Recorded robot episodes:
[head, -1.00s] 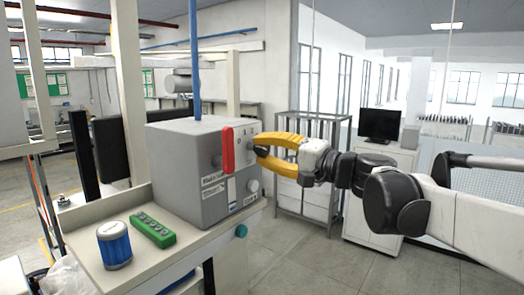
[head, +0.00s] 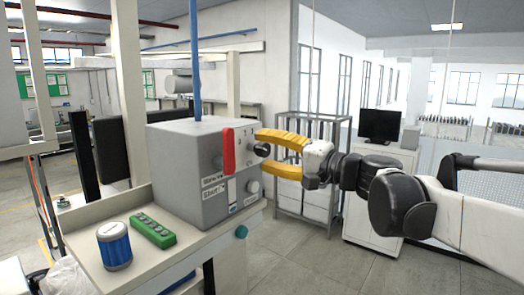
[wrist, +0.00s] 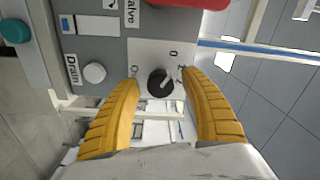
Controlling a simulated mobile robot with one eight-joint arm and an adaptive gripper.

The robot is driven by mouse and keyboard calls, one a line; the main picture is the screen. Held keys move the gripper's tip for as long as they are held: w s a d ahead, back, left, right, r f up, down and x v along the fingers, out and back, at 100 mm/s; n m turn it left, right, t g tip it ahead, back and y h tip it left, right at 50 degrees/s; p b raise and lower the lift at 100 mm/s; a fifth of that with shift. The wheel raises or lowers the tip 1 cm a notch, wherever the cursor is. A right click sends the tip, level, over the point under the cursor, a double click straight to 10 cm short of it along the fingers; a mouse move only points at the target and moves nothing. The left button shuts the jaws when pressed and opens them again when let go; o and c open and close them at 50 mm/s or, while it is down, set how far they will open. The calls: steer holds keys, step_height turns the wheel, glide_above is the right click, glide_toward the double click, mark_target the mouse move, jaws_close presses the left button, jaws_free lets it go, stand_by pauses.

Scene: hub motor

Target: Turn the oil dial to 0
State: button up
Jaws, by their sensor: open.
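The oil dial (head: 263,150) is a small black knob on the side panel of the grey box (head: 190,165). In the wrist view the dial (wrist: 160,84) sits on a white plate with a "0" mark above and slightly right of it, and another mark at upper left. A pale line on the dial slants to the upper right; its exact setting is hard to tell. My gripper (head: 264,148) has two yellow fingers, open, one on either side of the dial. In the wrist view the fingertips (wrist: 160,78) flank the knob with gaps, apart from it.
A red handle (head: 228,151) stands on the same box, left of the dial. A pale round knob by the "Drain" label (wrist: 94,72) lies beside the dial plate. A blue canister (head: 114,246) and green block (head: 153,232) stand on the bench. Free floor lies right.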

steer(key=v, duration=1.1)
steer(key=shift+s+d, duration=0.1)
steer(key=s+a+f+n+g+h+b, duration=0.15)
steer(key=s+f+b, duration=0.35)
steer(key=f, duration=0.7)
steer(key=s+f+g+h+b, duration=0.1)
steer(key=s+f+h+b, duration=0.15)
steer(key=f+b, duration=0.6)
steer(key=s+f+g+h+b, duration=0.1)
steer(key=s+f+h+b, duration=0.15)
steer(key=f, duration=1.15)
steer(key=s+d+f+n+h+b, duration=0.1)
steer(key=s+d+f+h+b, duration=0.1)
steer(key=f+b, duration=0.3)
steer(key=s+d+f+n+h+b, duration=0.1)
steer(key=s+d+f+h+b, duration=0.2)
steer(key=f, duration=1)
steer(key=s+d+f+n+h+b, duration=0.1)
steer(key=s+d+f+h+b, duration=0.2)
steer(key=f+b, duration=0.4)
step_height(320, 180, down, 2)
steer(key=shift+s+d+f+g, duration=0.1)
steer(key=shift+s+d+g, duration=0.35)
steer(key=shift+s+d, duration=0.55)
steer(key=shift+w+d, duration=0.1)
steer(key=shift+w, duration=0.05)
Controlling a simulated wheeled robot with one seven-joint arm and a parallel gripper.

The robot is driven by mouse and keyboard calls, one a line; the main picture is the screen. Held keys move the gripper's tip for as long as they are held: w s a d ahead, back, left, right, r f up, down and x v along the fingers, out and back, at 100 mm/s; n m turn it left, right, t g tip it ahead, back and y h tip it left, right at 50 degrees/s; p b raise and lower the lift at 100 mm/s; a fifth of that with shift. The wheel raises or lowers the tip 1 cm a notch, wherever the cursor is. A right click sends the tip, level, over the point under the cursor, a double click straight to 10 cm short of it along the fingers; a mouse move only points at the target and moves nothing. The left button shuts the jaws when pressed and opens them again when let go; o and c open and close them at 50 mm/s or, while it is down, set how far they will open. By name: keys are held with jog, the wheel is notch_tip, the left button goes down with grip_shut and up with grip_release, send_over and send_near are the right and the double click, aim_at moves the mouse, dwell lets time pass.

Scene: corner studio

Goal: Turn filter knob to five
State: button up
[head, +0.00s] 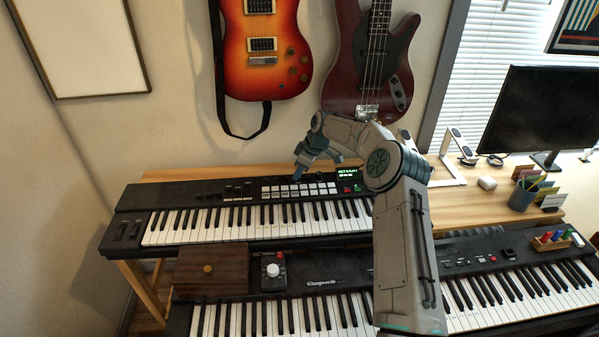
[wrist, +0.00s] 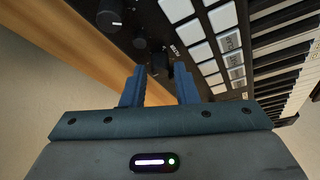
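The upper black keyboard (head: 140,198) stands on a wooden desk, with pads, a green-lit display (head: 347,171) and small controls on its top panel. In the wrist view a dark round knob (wrist: 158,62) sits just past and between the two blue fingertips. My gripper (wrist: 159,72) is open around an empty gap, tips close to this knob; I cannot tell if they touch it. In the head view my gripper (head: 299,172) points down at the panel and hides the knob. The knob's scale and setting are unreadable.
Two more black knobs, a nearer one (wrist: 139,43) and a larger one (wrist: 110,15), line the panel's edge. White pads (wrist: 190,32) lie to their right. A lower keyboard (head: 480,262), wooden box (head: 212,270), two wall guitars (head: 262,45) and a monitor (head: 540,108) surround the area.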

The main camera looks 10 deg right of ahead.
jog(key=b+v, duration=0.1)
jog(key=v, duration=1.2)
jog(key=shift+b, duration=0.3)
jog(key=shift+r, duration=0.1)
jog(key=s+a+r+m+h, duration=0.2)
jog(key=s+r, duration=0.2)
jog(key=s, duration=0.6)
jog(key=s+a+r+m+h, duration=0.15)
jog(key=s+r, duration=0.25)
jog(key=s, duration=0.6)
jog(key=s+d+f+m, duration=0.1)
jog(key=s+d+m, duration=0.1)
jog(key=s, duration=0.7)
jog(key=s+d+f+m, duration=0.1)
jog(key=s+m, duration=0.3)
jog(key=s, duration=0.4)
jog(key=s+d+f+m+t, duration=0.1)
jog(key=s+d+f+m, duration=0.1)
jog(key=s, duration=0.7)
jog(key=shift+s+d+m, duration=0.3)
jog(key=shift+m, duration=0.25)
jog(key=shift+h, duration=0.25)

Problem to work on
All lines in the data that contain the word "Controlling" should be copied.

Correct response
Controlling a simulated mobile robot with one eight-joint arm and an adaptive gripper.
Controlling a simulated wheeled robot with one seven-joint arm and a parallel gripper.

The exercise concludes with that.